The reptilian brain’s push to avoid pain can be so strong that it overrides our goals for our relationships and ourselves. We fight (blame, criticize, judge, or worse) and flee (shut down, withhold, avoid, hide, leave) even though these things are counterproductive to having the relationship we want.
Sometimes your protection system even hurts you directly (via an internal critic that puts you down or predicts doom) to avoid what it sees as an even bigger threat from the outside. For example, you may have pledged to be open with your partner, but if (like most of us) your protection system has developed a belief that openness leads to rejection/humiliation, it may produce an internal critic with a whole bag of tricks to censor you.
Luckily, our mammalian brains are also geared to seek pleasure, and some of the things we are hard-wired to experience as pleasure include connection with others, and being known and accepted. That’s why we keep trying.
When you understand the 3-part brain, you can try to remember that when your partner reacts in a way that you don’t like (e.g. they shut down, leave, yell, or try to invalidate you), it is because their protection system is activated. Anytime you feel your partner’s message to you is that you are unloved, uncared for, or unimportant, your protective system is activated as well.
An activated protection system is like a runaway train. You don’t stop it by jumping in front of it and yelling “stop!” You have to get on board the train in order to slow it down to a halt. This means acknowledging to yourself and accepting that your system feels threatened as the first step (getting on the train). Then give yourself the time and space needed to calm down your system enough to engage your human brain again. Then evaluate the threat and decide how to act in a way that is consistent with your goals for the relationship and for yourself.

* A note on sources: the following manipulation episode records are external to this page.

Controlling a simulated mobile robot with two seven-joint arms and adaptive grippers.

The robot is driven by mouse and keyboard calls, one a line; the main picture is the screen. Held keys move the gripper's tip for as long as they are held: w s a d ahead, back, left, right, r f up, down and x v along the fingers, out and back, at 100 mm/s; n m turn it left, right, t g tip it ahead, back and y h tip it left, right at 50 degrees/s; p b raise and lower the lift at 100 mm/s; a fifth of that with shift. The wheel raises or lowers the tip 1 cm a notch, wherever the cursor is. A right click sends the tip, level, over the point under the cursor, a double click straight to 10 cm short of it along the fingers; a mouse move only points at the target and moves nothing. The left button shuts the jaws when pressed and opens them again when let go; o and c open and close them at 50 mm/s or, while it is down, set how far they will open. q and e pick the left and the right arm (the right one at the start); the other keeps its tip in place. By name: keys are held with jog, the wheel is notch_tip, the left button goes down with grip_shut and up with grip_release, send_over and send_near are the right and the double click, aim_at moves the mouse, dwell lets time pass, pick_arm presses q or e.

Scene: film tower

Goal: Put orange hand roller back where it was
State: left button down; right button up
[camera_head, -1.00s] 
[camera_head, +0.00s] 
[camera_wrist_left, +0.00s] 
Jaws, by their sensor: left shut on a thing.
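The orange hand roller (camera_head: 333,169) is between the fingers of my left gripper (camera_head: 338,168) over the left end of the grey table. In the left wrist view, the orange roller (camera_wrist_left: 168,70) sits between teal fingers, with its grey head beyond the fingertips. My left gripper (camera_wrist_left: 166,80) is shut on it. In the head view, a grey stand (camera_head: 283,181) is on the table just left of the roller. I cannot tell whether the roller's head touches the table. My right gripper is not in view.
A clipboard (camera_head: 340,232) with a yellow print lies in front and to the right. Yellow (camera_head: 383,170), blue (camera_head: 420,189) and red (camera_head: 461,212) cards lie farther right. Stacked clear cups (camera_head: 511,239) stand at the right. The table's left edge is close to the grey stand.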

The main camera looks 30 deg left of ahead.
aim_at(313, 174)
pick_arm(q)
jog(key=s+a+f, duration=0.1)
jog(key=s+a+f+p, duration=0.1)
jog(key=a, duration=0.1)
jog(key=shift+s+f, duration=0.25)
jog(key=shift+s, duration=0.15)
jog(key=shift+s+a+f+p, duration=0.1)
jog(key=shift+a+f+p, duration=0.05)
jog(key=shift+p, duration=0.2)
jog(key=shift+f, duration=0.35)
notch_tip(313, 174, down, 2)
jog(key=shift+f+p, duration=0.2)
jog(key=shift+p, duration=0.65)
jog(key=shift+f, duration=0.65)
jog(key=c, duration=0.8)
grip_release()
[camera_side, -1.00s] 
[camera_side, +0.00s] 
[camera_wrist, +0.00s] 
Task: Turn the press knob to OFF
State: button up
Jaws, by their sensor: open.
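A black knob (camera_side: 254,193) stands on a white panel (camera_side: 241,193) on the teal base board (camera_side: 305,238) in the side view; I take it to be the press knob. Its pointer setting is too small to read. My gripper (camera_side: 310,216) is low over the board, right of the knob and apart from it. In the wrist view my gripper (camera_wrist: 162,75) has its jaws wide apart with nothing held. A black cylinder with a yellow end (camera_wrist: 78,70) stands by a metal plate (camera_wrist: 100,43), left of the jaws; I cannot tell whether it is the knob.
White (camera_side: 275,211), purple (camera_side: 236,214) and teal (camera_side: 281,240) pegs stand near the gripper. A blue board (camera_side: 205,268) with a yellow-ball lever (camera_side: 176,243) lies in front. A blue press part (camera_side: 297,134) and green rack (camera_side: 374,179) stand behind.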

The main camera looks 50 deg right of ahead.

Often this will mean taking an actual break from the conversation that was becoming (or became) a fight. If stopping the conversation feels hard, acknowledge that, and always set a time to check back in. When you try again, consider using the listening and conflict resolution skills and tools you have picked up here from other posts. The more you are able to show genuine curiosity and empathy about each other’s experience, the better your chances for resolving whatever it was that upset you.